▶ [WHAT YOU WILL DO]
Without the pictures, retype exactly the lines from the top of the entries below through the line that contains "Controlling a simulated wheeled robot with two".

Recorded robot episodes:

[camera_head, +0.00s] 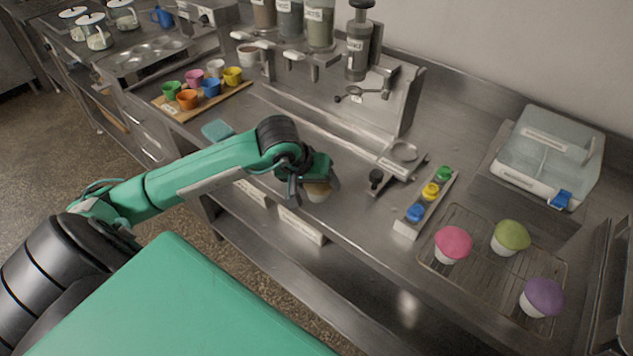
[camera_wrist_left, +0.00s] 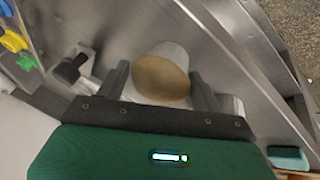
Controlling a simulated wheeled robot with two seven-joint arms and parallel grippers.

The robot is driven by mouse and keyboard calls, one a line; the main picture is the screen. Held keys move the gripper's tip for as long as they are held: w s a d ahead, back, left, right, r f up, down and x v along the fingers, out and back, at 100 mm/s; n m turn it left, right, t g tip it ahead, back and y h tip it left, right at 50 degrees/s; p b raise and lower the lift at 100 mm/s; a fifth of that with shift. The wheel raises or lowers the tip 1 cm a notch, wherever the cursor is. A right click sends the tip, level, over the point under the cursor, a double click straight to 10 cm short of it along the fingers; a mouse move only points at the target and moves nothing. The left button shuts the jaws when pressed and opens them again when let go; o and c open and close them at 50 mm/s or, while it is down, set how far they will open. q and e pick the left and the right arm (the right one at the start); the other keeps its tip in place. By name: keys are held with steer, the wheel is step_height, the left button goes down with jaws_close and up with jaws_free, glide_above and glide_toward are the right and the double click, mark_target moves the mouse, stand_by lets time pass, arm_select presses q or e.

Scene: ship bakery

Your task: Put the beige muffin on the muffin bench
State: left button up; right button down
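The beige muffin (camera_head: 318,191) has a tan dome and a white cup. It is at my left gripper (camera_head: 308,184), over the front part of the steel counter. In the left wrist view the muffin (camera_wrist_left: 160,78) lies between the two fingers of my left gripper (camera_wrist_left: 158,72), which appear closed on its sides. Any gap under the muffin cannot be made out. A wire rack (camera_head: 445,272) at the right bears a pink muffin (camera_head: 453,244), a green muffin (camera_head: 510,237) and a purple muffin (camera_head: 541,297). I cannot tell which surface is the muffin bench. My right gripper is not in view.
An espresso machine (camera_head: 405,95) stands at the back. A block with coloured knobs (camera_head: 408,226) lies left of the rack. A lidded clear box (camera_head: 548,150) is at the back right. A board of small colourful cups (camera_head: 165,104) and a teal sponge (camera_head: 217,131) are at left.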

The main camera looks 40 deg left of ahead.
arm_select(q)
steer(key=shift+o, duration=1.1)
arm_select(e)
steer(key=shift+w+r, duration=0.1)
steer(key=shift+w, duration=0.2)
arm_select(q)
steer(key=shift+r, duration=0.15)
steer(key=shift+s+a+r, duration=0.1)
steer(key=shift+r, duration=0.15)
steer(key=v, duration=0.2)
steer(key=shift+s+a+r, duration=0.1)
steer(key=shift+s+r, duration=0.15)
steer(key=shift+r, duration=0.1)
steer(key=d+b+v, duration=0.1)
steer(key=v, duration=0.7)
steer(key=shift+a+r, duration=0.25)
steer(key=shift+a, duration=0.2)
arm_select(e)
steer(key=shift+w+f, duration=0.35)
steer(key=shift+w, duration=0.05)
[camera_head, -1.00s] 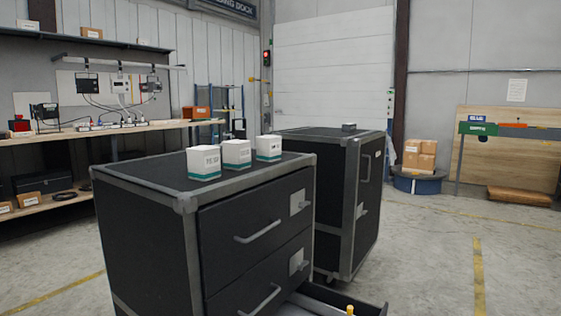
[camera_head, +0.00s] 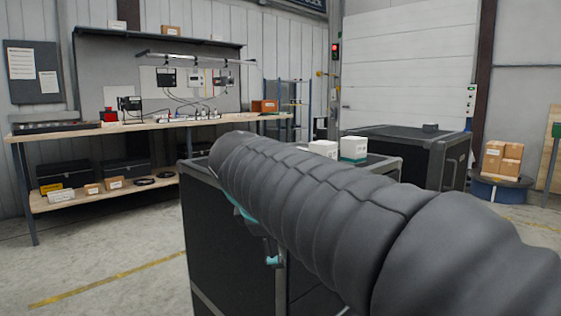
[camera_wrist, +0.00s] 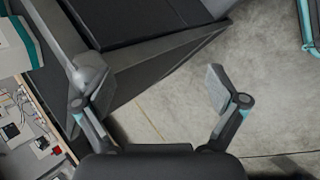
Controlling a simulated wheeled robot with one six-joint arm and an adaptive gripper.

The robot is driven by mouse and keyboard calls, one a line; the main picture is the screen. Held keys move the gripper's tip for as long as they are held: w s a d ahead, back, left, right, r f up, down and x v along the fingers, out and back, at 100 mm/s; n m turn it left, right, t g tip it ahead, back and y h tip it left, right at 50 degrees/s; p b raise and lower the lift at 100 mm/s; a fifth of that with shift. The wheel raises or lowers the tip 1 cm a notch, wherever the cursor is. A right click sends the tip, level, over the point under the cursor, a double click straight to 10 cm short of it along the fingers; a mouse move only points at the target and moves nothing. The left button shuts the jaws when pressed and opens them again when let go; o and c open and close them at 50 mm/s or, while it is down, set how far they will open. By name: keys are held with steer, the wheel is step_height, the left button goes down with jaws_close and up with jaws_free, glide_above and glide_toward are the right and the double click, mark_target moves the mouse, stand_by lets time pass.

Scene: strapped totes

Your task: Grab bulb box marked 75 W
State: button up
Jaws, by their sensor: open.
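Two white bulb boxes with teal bands show on the black cabinet top in the head view: one at left (camera_head: 323,149) and one at right (camera_head: 354,149). My arm covers most of the cabinet top, and the third box is not visible there. Their watt marks are too small to read. In the wrist view, part of a white box with a teal band (camera_wrist: 12,52) shows at the upper left edge, left of my gripper (camera_wrist: 152,88). My gripper is open and empty, its fingers wide apart beside the cabinet corner, with floor showing between them.
The black cabinet (camera_head: 222,250) stands in front, with a second black cabinet (camera_head: 400,143) behind it. A workbench (camera_head: 60,131) with devices stands at left. Cartons (camera_head: 503,157) are stacked at right. The floor at lower left is clear.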

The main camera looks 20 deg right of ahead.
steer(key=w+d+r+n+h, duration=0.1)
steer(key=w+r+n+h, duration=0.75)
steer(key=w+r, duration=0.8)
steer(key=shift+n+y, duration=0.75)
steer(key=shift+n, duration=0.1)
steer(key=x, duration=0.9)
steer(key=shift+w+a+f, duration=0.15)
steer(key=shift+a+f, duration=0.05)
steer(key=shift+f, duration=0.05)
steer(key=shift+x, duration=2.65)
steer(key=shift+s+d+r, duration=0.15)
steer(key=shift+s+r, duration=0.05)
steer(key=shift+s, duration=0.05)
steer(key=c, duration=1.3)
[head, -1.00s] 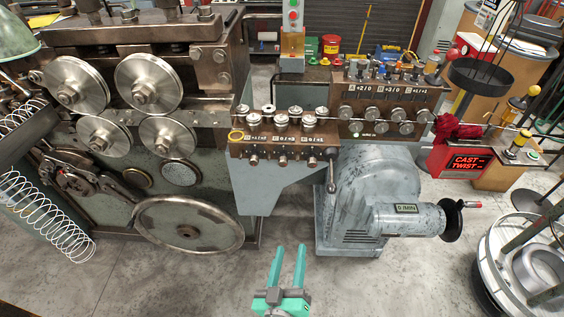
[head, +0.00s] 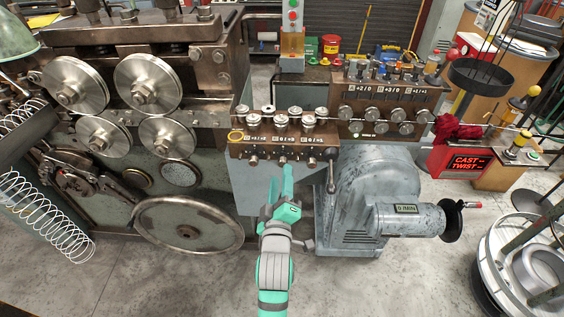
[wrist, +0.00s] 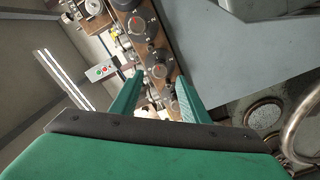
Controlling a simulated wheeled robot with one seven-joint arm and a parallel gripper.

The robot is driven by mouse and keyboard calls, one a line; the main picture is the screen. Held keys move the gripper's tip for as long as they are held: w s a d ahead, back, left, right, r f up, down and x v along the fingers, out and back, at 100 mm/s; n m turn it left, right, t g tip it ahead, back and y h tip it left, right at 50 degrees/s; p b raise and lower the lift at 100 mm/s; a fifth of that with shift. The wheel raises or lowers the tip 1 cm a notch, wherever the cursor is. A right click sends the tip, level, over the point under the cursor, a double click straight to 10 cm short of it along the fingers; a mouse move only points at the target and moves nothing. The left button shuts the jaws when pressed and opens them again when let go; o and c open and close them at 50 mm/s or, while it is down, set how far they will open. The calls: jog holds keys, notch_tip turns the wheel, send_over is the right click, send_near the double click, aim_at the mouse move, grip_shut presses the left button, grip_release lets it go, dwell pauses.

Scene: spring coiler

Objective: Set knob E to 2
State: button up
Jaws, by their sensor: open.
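My gripper (head: 286,174) is raised in front of the brown roller block (head: 240,148), just below its front edge in the head view. Its two green fingers are open with nothing between them. A row of small dark knobs (head: 284,160) runs along the block's lower front edge, under small numbered labels. In the wrist view the open fingers (wrist: 160,88) point toward a brown strip with several dark round knobs (wrist: 158,70). One knob shows between the fingertips, apart from both as far as I can tell. No letter is legible, so I cannot tell which knob is E.
A ball-ended lever (head: 331,184) hangs just right of my gripper. The grey-blue housing with its handwheel (head: 453,220) stands at the right. A large wheel (head: 188,226) is at the left. A second brown block (head: 345,102) has more rollers. The floor in front is clear.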

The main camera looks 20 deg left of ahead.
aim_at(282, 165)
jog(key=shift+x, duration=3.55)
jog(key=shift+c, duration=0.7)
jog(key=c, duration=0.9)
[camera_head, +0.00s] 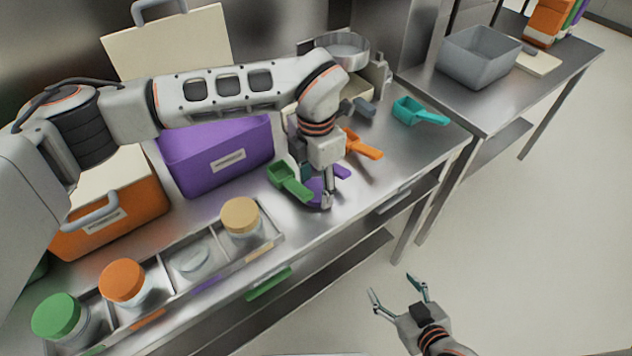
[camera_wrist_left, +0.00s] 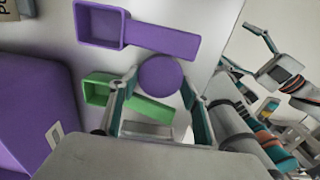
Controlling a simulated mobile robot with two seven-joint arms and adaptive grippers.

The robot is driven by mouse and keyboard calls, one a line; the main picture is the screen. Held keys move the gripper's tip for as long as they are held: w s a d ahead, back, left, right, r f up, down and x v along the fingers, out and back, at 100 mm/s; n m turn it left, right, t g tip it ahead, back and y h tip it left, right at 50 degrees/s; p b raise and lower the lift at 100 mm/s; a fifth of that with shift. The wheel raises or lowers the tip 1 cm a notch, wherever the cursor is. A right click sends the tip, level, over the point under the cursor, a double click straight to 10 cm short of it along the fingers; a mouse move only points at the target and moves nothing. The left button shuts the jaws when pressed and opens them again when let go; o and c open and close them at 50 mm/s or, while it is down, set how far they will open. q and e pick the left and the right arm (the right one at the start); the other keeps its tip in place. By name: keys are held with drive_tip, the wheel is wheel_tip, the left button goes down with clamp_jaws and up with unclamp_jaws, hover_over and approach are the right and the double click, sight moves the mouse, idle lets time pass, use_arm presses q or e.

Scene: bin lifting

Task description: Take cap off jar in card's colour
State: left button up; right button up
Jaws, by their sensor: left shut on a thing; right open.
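My left gripper (camera_head: 324,198) is shut on a purple cap (camera_wrist_left: 160,77), low over the counter's front part. I cannot tell whether the cap touches the counter. A jar without a cap (camera_head: 193,259) stands in a tray (camera_head: 262,251), in the compartment with a purple label. Jars with a green cap (camera_head: 57,315), an orange cap (camera_head: 122,280) and a tan cap (camera_head: 240,215) stand in the other compartments. My right gripper (camera_head: 392,287) is open and empty, over the floor in front of the counter. I cannot clearly make out a card.
A green scoop (camera_head: 289,182), a purple scoop (camera_wrist_left: 150,33), an orange scoop (camera_head: 362,146) and a teal scoop (camera_head: 415,112) lie on the counter around my left gripper. A purple bin (camera_head: 215,158) and an orange bin (camera_head: 110,215) stand behind the tray. A grey tub (camera_head: 478,57) stands on the right-hand table.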

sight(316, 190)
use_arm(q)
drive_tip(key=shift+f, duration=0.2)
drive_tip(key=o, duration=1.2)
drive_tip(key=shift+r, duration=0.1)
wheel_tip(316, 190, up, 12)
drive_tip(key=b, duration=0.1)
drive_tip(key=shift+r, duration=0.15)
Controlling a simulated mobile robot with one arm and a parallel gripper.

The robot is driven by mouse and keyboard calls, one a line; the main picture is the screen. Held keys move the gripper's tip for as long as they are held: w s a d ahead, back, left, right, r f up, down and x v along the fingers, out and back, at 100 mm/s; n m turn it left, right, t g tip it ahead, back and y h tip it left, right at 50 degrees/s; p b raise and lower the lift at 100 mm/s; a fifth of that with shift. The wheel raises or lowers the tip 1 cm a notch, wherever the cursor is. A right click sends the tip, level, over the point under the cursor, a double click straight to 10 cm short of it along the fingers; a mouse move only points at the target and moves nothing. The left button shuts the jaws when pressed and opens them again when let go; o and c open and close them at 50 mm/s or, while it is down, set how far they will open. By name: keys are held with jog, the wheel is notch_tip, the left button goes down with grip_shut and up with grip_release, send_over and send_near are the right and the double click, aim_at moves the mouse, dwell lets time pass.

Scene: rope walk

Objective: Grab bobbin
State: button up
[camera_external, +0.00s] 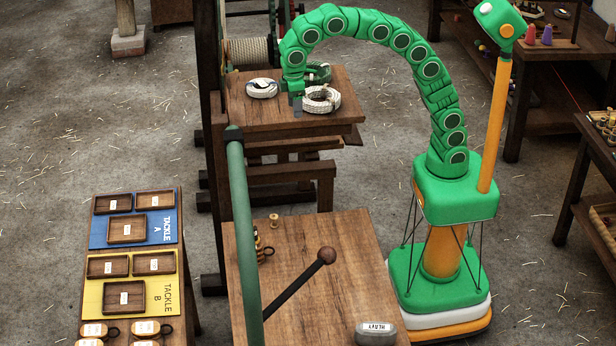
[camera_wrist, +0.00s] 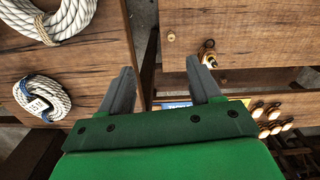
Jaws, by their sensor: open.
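A small pale wooden piece, which looks like a bobbin (camera_external: 273,220), stands on the front wooden table; it also shows in the wrist view (camera_wrist: 171,36), near the table's edge. It is too small to make out its form clearly. My gripper (camera_external: 297,105) is over the back table among the rope coils, well away from the bobbin. In the wrist view its two grey fingers (camera_wrist: 160,72) are apart, with nothing between them.
A brass fitting (camera_wrist: 208,57) is beside the bobbin. A green rail (camera_external: 240,220) and a dark lever (camera_external: 300,283) cross the front table. Tackle trays (camera_external: 127,229) lie left.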

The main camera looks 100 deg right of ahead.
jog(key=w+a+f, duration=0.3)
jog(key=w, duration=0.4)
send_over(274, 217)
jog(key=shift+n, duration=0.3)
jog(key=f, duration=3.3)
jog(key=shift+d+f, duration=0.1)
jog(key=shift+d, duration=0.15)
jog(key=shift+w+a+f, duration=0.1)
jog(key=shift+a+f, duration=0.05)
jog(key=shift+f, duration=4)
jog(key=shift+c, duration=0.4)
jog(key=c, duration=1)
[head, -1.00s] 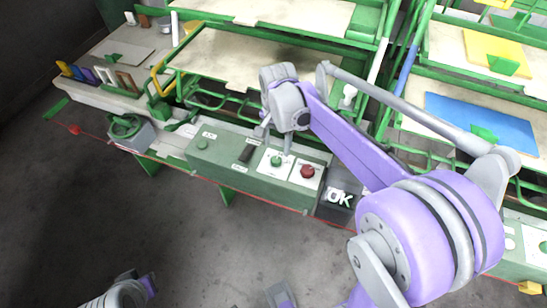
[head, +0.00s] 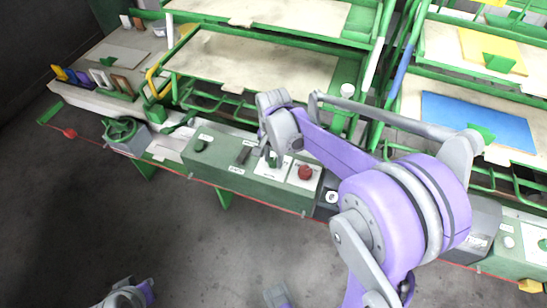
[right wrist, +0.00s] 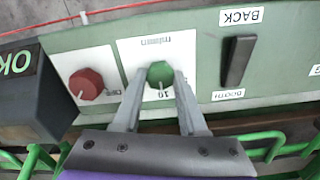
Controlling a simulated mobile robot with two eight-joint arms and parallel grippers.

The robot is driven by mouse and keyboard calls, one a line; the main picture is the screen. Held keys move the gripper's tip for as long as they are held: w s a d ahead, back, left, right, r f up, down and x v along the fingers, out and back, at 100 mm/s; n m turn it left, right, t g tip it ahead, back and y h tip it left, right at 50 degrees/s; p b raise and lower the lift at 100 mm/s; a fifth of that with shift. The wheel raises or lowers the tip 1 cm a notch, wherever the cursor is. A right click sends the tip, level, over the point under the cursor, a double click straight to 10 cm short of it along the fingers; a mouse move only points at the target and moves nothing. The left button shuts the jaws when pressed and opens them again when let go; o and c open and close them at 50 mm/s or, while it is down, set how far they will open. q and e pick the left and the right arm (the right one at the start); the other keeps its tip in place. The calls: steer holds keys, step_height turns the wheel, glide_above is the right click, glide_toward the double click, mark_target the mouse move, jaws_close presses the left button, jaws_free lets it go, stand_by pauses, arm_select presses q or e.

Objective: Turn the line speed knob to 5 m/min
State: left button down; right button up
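The green speed knob (right wrist: 160,75) sits on a white plate marked "m/min" on the green control box (head: 215,172). In the right wrist view, where lettering is upside down, its white mark points down toward a "10". My right gripper (right wrist: 161,76) has one finger on each side of the knob, with the knob in the gap. I cannot tell whether the fingers touch it. In the head view the right gripper (head: 275,160) comes down on the box from above and partly hides the knob.
A red knob (right wrist: 86,84) on its own plate sits beside the green one. A dark box marked "OK" (right wrist: 28,90) stands past it. A black lever switch (right wrist: 238,60) is on the other side. A red cord (head: 235,192) runs along the box front.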

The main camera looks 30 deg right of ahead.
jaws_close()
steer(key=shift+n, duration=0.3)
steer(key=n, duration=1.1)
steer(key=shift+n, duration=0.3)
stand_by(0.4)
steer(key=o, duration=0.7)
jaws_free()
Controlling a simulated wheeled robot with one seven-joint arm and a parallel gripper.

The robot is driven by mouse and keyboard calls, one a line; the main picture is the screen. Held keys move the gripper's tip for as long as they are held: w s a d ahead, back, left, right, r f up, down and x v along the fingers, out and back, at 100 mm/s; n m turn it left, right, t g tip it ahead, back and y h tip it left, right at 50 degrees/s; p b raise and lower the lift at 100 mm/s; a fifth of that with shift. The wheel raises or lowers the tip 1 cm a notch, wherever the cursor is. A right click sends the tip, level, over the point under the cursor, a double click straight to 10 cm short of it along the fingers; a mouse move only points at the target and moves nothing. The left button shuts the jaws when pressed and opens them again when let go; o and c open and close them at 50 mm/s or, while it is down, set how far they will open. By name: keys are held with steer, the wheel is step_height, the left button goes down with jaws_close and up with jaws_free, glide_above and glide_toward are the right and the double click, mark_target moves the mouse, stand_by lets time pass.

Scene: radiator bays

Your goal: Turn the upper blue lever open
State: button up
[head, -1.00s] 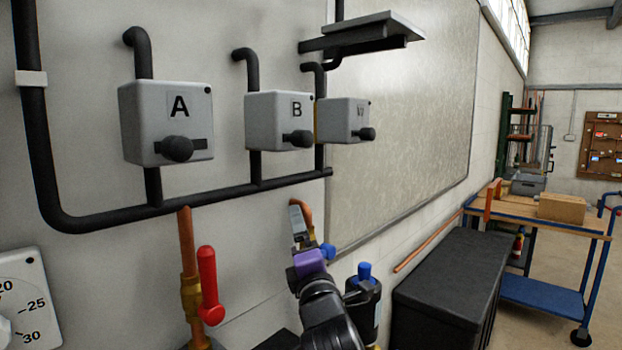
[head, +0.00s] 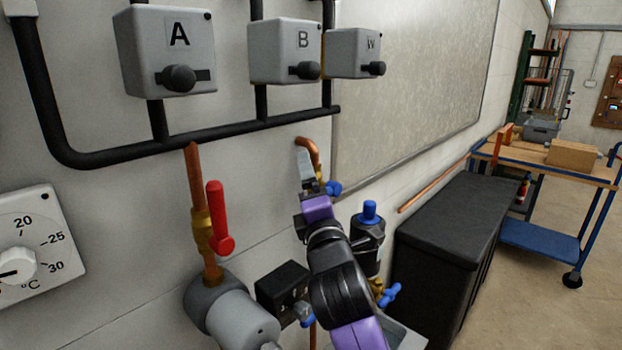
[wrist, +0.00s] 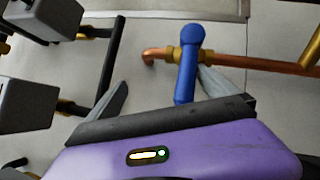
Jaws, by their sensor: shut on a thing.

▶ [CORRECT ANSWER]
[camera_head, +0.00s] 
[camera_wrist_left, +0.00s] 
Controlling a simulated wheeled robot with two seven-joint arms and parallel grippers.

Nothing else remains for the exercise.